Incontri con i Cavalieri del Lavoro

17.10.2019

di Andrea Cesari

Impegno, fatica e onestà. Queste le chiavi del successo secondo il Cavaliere del Lavoro Ernesto Pellegrini, il cui straordinario vissuto personale e imprenditoriale è stato al centro dell’incontro dello scorso 16 ottobre presso il Collegio “Lamaro Pozzani”. Qui, il Cavaliere ha presentato la sua biografia Una vita, un’impresa, quel libro che solo a 78 anni (e con un’azienda che ha alle spalle oltre mezzo secolo di storia) il Cavalier Pellegrini si è concesso il lusso di scrivere.

Ha così preso vita davanti agli occhi degli studenti il mirabolante spaccato di un’Italia che non esiste più, un’epopea che sa di bicicletta, di calcio e di anni Sessanta, la storia di un ragazzo che a vent’anni trova lavoro alla Bianchi e che, con il solo aiuto di una immensa forza di volontà e un’incrollabile dedizione alla causa, riesce a creare un gruppo che dà oggi lavoro a oltre novemila persone. Del resto, la forza che lo ha da sempre motivato è il comune denominatore dei giovani del boom economico: la volontà di emergere.

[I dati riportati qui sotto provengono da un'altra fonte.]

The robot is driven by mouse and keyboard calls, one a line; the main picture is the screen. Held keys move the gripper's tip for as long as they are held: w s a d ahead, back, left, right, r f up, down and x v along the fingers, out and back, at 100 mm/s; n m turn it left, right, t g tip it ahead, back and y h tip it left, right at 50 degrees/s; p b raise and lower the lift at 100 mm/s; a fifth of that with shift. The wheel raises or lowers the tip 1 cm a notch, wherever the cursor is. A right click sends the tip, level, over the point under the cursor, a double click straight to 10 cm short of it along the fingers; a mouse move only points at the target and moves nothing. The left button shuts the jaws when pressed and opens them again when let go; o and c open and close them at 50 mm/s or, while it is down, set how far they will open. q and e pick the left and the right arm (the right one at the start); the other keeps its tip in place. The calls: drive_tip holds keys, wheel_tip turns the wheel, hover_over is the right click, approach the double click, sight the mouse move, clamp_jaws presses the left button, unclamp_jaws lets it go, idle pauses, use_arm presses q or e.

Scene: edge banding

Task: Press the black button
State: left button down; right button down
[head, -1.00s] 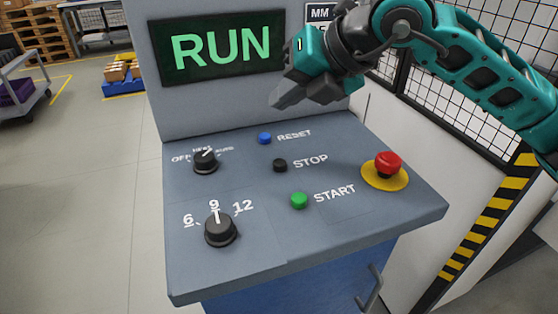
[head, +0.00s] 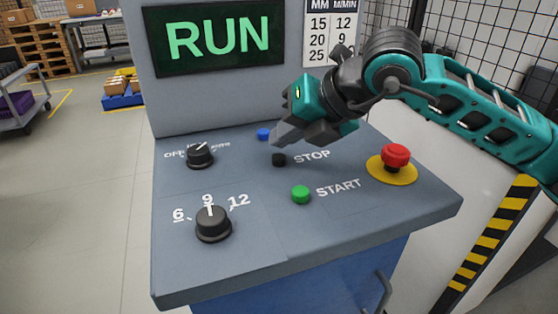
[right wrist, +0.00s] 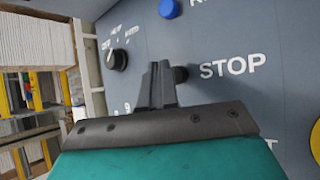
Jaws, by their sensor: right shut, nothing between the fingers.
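The black button (head: 279,160) sits on the grey sloped panel, just left of the white word STOP. In the right wrist view the black button (right wrist: 181,74) is partly hidden behind my fingers. My right gripper (head: 278,139) is shut and empty, with its fingertips close above the black button in the head view. In the right wrist view the shut fingers (right wrist: 159,68) point at the panel, just left of the button. I cannot tell whether they touch anything. My left gripper is not in view.
A blue button (head: 263,134) lies behind, a green START button (head: 301,194) in front, and a red mushroom button (head: 396,156) on a yellow disc at right. Two black knobs, a rear one (head: 200,156) and a front one (head: 213,223), stand at left. The screen (head: 214,38) reads RUN.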

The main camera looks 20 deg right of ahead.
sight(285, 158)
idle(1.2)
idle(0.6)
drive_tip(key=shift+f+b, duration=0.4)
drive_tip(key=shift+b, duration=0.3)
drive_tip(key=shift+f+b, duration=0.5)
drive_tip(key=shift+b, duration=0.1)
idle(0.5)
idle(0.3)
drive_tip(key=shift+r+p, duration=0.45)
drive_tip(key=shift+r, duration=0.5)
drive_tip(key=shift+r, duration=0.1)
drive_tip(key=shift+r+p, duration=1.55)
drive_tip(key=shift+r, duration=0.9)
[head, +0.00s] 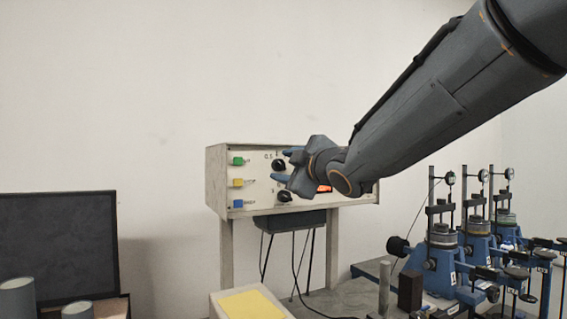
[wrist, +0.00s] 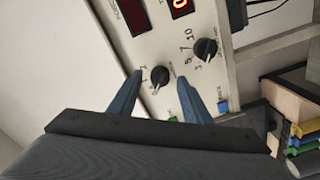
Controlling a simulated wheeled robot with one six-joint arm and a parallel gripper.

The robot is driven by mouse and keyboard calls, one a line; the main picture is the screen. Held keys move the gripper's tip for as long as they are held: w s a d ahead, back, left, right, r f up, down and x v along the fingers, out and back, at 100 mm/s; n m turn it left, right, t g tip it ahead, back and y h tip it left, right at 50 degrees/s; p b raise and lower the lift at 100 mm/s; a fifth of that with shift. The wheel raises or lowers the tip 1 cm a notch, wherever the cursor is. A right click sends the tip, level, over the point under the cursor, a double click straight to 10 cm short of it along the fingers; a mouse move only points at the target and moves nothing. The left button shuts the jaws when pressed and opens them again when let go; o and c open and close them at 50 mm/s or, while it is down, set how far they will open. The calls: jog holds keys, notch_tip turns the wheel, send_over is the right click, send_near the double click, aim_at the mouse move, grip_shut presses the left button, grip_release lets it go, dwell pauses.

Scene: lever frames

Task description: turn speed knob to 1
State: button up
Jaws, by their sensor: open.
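The control box (head: 232,180) carries two black knobs. The upper knob (head: 279,165) has 0.5 printed beside it and shows in the wrist view as a black knob (wrist: 160,76) with small numerals by it. The lower knob (head: 285,197) has a 3 beside it; in the wrist view this other knob (wrist: 205,50) has 5, 7 and 10 around it. The word labels are too small to read, and I cannot tell the upper knob's exact setting. My gripper (head: 284,165) is open, its blue fingers on either side of the upper knob. I cannot tell whether they touch it.
Green (head: 238,161), yellow (head: 238,182) and blue (head: 238,204) buttons line the box's left side. A red display (wrist: 180,5) is partly in view. Blue test stands (head: 442,262) stand at right. A yellow-topped block (head: 252,304) and a dark screen (head: 60,245) are lower left.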

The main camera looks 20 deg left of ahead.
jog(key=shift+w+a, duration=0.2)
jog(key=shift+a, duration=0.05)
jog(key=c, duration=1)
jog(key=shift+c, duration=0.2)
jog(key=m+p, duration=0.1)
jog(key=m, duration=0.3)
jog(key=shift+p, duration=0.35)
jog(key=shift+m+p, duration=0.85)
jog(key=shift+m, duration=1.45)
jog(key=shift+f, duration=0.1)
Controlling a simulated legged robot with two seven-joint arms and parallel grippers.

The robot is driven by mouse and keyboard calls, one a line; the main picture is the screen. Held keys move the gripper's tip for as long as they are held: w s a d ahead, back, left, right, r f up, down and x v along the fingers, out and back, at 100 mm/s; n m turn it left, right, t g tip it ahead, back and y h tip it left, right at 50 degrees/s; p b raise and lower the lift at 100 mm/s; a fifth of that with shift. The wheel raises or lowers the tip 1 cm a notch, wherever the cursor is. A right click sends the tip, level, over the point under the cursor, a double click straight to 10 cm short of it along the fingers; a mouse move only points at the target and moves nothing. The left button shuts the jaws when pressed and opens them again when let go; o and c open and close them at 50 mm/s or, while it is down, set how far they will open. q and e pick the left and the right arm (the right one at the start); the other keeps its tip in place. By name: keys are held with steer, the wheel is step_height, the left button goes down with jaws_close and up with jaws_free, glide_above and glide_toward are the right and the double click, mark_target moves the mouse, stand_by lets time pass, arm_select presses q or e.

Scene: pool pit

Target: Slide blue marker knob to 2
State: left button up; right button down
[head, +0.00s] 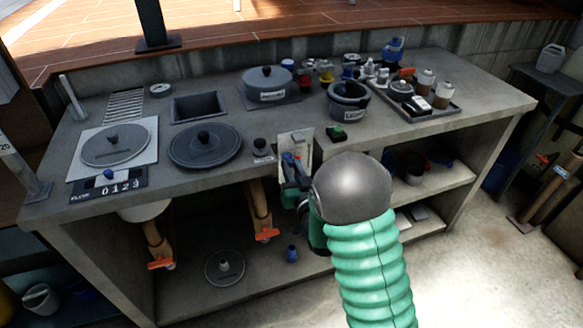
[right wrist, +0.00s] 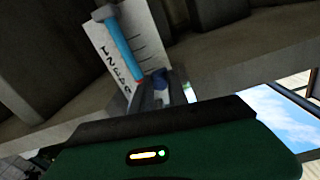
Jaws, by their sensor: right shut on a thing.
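A white scale panel (head: 303,143) stands at the counter's front edge; the right wrist view shows it tilted (right wrist: 103,52). It bears a light blue strip (right wrist: 122,45) with a small red mark at its lower end, and a row of numbers starting with 1. My right gripper (head: 294,170) is at the panel. Its fingers (right wrist: 163,92) are shut on the dark blue marker knob (right wrist: 160,77), near the end of the scale away from 1. The fingers partly hide the knob, and its exact number cannot be read. My left gripper is out of view.
The concrete counter (head: 235,106) holds a round dark lid (head: 205,148), a pot (head: 268,85), a dark bucket (head: 347,102) and a tray (head: 452,112) of jars. A green-topped block (head: 337,132) sits right of the panel. Orange-handled legs (head: 259,213) hang below the counter.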

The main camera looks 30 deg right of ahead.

Proveniente da una famiglia di estrazione contadina, Ernesto Pellegrini ha imparato dalla fatica dei suoi genitori nei campi un potente monito: “come il raccolto, il successo si può ottenere soltanto con l’impegno e la fatica, lavorando in modo maledettamente serio ed onesto”. Ed è con questo credo ben radicato in testa che inizia la sua scalata verso il successo, quando, dopo la promozione a capocontabile, si reca dal suo responsabile chiedendo “non più soldi, ma più lavoro”, finendo così a gestire la mensa stessa della Bianchi. Questo l’atto di fondazione, questa la prima delle tante mense servite da quella che nel 1965, grazie alle 150 mila lire intascate a titolo di incentivo dal direttore, diventerà poi l’Organizzazione Mense Pellegrini.

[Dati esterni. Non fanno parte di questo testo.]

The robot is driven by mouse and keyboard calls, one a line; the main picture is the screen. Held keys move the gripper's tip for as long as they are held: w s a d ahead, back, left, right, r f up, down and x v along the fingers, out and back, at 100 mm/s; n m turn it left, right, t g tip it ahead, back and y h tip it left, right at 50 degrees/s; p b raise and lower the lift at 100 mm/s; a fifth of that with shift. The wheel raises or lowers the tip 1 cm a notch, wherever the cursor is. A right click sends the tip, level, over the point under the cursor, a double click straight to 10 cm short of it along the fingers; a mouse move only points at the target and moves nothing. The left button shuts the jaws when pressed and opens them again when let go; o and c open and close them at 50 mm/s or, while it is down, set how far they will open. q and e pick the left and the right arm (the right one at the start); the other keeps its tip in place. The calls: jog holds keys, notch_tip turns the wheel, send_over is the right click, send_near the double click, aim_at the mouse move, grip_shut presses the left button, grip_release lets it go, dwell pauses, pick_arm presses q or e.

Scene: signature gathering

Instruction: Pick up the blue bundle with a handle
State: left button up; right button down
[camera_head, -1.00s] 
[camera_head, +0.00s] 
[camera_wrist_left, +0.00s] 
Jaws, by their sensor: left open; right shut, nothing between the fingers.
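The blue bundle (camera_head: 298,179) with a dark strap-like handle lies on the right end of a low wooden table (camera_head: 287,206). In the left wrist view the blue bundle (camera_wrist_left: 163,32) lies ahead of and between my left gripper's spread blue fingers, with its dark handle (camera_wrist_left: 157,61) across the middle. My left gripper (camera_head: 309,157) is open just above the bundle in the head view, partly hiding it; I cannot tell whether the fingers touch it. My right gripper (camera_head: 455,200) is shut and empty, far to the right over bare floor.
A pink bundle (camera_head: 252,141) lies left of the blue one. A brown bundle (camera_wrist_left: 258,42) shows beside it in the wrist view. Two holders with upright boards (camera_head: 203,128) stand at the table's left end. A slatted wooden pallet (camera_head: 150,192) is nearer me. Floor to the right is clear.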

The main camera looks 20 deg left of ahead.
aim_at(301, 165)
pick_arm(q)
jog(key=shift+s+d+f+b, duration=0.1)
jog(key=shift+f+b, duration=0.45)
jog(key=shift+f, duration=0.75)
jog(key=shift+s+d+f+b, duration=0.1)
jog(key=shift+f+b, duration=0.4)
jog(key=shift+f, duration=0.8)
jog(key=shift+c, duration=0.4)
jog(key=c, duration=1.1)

Ed è con la stessa indomita capacità di sognare che nel 1979 scrive una lettera a cuore aperto a Ivanoe Fraizzoli, allora patrono dell’Inter, chiedendo di poter dare una mano ai colori che aveva amato sin da bambino. Pellegrini viene così “convocato” e arruolato nel consiglio di amministrazione della società, finendo per realizzare, l’8 gennaio 1984, il suo sogno d’infanzia: essere incoronato presidente della storia nerazzurra, dell’Inter dei record e di quel trio tutto tedesco, Klinsmann, Brehme e Matthäus, che ha fatto sognare una generazione.

Ma quella del Cavalier Pellegrini non è soltanto la storia di un imprenditore di successo. Fulgido esempio di un uomo di grande semplicità e rara bontà, il Cavaliere ha deciso di “dare anche indietro qualcosa”, creando nella sua Milano il ristorante solidale Ruben, intitolato al contadino di Cremona che aveva lavorato per la sua famiglia per tre generazioni e che, dopo l’esproprio della cascina, si era ripromesso di aiutare. Se allora non era riuscito a tener fede alla promessa, ora che ne ha la possibilità, Ernesto Pellegrini dà ogni giorno una mano ai “nuovi Ruben”, fornendo loro un pasto caldo al prezzo simbolico di un euro e restituendo loro dignità, all’insegna di un nuovo tipo di capitalismo, più etico e umano, mosso da una sana ambizione. Perché “l’impossibile non esiste, basta impegnarsi con tutte le proprie forze per renderlo possibile”.